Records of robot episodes
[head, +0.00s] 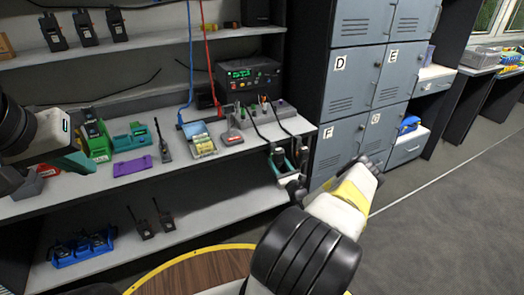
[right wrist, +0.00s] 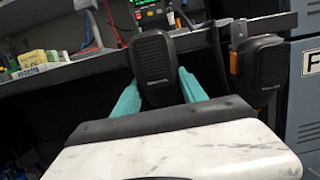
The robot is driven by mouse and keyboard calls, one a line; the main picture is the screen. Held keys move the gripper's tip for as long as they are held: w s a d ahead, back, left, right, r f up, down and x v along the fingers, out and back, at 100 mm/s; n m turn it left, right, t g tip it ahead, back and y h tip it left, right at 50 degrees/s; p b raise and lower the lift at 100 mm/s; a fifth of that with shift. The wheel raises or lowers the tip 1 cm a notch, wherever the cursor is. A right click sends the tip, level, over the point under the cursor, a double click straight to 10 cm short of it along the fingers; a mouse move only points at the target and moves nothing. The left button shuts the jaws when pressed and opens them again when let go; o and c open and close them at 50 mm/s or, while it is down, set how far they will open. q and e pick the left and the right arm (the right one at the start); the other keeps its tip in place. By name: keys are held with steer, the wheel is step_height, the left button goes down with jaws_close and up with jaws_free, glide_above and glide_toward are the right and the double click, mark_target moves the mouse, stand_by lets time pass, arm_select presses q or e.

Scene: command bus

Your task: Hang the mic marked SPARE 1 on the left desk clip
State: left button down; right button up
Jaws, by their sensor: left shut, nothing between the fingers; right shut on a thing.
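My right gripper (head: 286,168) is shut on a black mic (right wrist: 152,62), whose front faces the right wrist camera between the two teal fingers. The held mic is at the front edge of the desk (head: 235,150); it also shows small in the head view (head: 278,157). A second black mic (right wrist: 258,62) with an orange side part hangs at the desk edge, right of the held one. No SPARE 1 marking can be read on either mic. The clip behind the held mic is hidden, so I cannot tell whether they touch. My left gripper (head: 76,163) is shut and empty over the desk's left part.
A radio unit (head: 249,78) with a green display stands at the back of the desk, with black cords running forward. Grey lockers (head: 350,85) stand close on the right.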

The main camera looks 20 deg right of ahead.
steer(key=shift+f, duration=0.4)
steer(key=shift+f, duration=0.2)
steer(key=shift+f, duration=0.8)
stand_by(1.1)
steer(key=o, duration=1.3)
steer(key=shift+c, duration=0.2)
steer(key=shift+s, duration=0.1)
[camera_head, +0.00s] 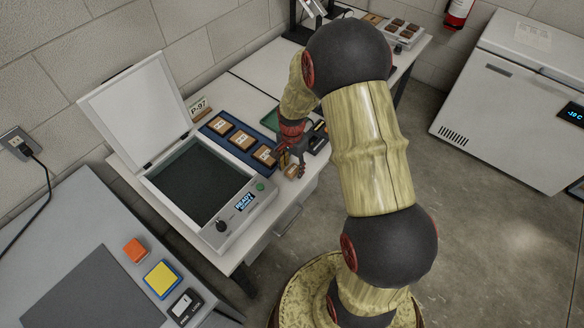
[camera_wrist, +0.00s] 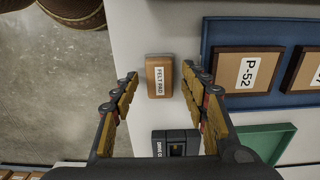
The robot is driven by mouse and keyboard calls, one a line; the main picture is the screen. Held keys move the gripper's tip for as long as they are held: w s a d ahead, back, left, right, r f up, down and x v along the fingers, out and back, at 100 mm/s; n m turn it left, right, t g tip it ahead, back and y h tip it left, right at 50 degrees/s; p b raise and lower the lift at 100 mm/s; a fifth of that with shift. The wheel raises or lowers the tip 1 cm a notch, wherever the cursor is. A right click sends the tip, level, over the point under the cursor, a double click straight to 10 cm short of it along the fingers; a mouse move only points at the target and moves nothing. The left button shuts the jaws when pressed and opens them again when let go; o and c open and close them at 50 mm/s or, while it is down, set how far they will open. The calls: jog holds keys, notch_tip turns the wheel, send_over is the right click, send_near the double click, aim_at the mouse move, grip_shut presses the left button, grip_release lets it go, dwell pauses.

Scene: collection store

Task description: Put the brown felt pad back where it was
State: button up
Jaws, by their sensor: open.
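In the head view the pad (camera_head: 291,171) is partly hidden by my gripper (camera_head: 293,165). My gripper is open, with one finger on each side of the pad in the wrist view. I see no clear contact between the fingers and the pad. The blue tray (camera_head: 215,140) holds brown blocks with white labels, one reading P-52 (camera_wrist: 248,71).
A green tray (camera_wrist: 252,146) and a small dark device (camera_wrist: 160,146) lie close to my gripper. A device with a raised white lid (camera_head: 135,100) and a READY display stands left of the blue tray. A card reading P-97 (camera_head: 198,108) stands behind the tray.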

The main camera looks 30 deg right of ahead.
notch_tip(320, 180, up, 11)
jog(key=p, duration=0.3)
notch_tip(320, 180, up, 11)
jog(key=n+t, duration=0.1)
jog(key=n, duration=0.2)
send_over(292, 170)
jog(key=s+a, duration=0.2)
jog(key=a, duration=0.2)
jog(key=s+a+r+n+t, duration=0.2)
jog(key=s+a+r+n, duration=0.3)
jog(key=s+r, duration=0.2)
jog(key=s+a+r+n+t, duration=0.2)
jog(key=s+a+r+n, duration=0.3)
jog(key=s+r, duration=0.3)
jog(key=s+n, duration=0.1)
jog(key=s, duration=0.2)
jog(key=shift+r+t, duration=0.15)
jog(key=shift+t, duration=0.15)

## [TASK STATEMENT]
Repeat the records above exactly, omitting every picture.

## [OUTPUT FOR THIS TASK]
[head, +0.00s] 
[right wrist, +0.00s] 
The robot is driven by mouse and keyboard calls, one a line; the main picture is the screen. Held keys move the gripper's tip for as long as they are held: w s a d ahead, back, left, right, r f up, down and x v along the fingers, out and back, at 100 mm/s; n m turn it left, right, t g tip it ahead, back and y h tip it left, right at 50 degrees/s; p b raise and lower the lift at 100 mm/s; a fifth of that with shift. The wheel raises or lowers the tip 1 cm a notch, wherever the cursor is. A right click sends the tip, level, over the point under the cursor, a double click straight to 10 cm short of it along the fingers; a mouse move only points at the target and moves nothing. The left button shuts the jaws when pressed and opens them again when let go; o and c open and close them at 50 mm/s or, while it is down, set how far they will open. q and e pick the left and the right arm (the right one at the start); the other keeps its tip in place. By name: keys are held with steer, the wheel is step_height, the left button goes down with jaws_close and up with jaws_free, glide_above and glide_toward are the right and the double click, mark_target moves the mouse, stand_by lets time pass, arm_select presses q or e.

Scene: command bus

Your task: Hang the mic marked SPARE 1 on the left desk clip
State: left button down; right button up
Jaws, by their sensor: left shut, nothing between the fingers; right shut on a thing.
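My right gripper (head: 286,168) is shut on a black mic (right wrist: 152,62), whose front faces the right wrist camera between the two teal fingers. The held mic is at the front edge of the desk (head: 235,150); it also shows small in the head view (head: 278,157). A second black mic (right wrist: 258,62) with an orange side part hangs at the desk edge, right of the held one. No SPARE 1 marking can be read on either mic. The clip behind the held mic is hidden, so I cannot tell whether they touch. My left gripper (head: 76,163) is shut and empty over the desk's left part.
A radio unit (head: 249,78) with a green display stands at the back of the desk, with black cords running forward. Grey lockers (head: 350,85) stand close on the right.

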The main camera looks 20 deg right of ahead.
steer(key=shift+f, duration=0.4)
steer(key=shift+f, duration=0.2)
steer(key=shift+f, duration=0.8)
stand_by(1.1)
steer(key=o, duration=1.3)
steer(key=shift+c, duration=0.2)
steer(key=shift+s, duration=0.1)
[camera_head, +0.00s] 
[camera_wrist, +0.00s] 
The robot is driven by mouse and keyboard calls, one a line; the main picture is the screen. Held keys move the gripper's tip for as long as they are held: w s a d ahead, back, left, right, r f up, down and x v along the fingers, out and back, at 100 mm/s; n m turn it left, right, t g tip it ahead, back and y h tip it left, right at 50 degrees/s; p b raise and lower the lift at 100 mm/s; a fifth of that with shift. The wheel raises or lowers the tip 1 cm a notch, wherever the cursor is. A right click sends the tip, level, over the point under the cursor, a double click straight to 10 cm short of it along the fingers; a mouse move only points at the target and moves nothing. The left button shuts the jaws when pressed and opens them again when let go; o and c open and close them at 50 mm/s or, while it is down, set how far they will open. The calls: jog holds keys, notch_tip turns the wheel, send_over is the right click, send_near the double click, aim_at the mouse move, grip_shut presses the left button, grip_release lets it go, dwell pauses.

Scene: collection store

Task description: Put the brown felt pad back where it was
State: button up
Jaws, by their sensor: open.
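In the head view the pad (camera_head: 291,171) is partly hidden by my gripper (camera_head: 293,165). My gripper is open, with one finger on each side of the pad in the wrist view. I see no clear contact between the fingers and the pad. The blue tray (camera_head: 215,140) holds brown blocks with white labels, one reading P-52 (camera_wrist: 248,71).
A green tray (camera_wrist: 252,146) and a small dark device (camera_wrist: 160,146) lie close to my gripper. A device with a raised white lid (camera_head: 135,100) and a READY display stands left of the blue tray. A card reading P-97 (camera_head: 198,108) stands behind the tray.

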The main camera looks 30 deg right of ahead.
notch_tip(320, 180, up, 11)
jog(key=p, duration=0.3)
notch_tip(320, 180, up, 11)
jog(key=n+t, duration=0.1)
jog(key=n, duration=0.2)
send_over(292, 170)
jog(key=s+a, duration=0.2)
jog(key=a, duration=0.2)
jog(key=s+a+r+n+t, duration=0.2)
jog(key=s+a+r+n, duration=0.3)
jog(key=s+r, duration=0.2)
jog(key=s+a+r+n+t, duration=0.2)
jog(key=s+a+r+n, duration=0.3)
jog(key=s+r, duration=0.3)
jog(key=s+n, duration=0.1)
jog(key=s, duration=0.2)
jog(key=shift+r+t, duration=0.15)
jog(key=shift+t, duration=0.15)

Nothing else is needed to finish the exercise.